• TASK INSTRUCTIONS: Out of the lines below, please list those that hold the string "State".

— START OF STORED ROWS —

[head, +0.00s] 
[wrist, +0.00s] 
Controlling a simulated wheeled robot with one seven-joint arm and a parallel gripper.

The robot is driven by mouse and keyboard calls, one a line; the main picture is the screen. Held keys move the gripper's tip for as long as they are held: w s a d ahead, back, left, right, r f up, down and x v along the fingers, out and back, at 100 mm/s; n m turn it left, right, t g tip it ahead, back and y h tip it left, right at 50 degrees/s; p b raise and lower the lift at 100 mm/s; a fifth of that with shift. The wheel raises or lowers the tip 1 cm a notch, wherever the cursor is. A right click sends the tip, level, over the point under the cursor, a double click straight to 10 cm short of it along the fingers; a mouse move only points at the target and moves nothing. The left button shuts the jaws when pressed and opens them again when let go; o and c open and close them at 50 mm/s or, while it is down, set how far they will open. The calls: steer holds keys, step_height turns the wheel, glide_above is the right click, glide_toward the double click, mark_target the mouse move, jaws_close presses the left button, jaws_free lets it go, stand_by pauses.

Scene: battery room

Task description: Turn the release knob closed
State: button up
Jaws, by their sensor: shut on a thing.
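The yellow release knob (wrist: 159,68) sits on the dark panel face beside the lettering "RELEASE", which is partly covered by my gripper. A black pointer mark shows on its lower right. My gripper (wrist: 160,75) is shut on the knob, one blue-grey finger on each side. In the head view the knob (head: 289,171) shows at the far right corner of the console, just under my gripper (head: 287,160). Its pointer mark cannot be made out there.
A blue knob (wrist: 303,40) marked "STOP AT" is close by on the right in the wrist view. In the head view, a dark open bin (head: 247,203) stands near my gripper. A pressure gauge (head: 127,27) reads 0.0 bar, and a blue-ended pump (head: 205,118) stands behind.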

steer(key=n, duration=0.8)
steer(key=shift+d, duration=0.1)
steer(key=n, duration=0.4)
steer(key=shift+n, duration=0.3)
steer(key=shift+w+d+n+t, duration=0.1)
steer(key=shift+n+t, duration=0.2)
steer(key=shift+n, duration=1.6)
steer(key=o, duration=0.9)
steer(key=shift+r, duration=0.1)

— END OF STORED ROWS —
— START OF STORED ROWS —

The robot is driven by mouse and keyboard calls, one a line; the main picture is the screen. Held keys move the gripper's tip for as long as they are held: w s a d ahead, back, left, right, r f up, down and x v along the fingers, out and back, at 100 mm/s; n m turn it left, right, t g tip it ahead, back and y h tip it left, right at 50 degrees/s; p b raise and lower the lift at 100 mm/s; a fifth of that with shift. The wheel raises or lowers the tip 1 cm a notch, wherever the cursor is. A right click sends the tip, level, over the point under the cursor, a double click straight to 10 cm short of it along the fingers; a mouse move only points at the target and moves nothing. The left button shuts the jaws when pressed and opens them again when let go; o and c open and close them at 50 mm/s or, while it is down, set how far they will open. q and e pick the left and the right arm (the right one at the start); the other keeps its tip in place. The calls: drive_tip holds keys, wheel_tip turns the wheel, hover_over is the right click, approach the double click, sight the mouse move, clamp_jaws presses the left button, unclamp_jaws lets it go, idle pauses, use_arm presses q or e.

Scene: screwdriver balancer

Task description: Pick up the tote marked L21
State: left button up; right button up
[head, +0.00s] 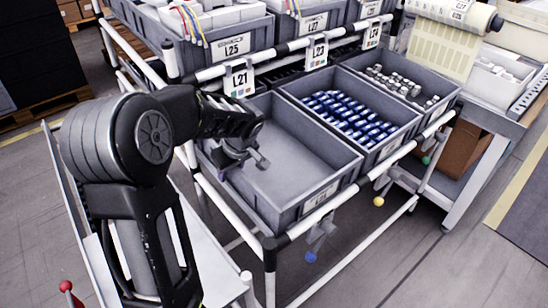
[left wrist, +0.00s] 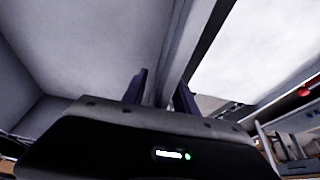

— END OF STORED ROWS —
— START OF STORED ROWS —

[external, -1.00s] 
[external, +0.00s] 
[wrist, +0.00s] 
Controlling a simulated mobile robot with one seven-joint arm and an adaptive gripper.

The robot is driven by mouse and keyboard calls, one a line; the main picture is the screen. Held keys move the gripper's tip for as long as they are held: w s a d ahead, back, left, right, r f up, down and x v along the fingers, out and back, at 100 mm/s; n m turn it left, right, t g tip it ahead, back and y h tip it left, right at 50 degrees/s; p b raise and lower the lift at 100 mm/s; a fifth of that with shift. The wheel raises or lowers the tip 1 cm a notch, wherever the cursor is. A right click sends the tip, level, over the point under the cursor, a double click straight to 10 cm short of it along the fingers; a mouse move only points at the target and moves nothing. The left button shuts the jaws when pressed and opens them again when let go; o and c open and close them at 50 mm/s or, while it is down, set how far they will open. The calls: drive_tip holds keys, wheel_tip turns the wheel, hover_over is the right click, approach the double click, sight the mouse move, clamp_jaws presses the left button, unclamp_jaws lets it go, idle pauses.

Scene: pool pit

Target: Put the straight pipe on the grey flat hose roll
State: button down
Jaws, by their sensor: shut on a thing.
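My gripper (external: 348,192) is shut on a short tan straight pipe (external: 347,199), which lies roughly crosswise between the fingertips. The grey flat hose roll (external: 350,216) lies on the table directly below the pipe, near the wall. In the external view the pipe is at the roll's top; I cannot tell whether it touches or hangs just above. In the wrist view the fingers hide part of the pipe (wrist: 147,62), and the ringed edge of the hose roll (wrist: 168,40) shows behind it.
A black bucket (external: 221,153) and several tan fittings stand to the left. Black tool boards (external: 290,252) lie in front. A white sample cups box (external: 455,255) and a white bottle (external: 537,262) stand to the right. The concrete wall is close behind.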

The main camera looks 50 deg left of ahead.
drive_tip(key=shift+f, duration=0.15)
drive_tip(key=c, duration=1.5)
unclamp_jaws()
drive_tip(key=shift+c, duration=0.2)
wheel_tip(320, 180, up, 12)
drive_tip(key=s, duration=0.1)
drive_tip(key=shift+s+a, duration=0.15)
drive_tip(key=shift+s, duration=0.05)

— END OF STORED ROWS —

• IN RESPONSE:
State: button up
State: left button up; right button up
State: button down

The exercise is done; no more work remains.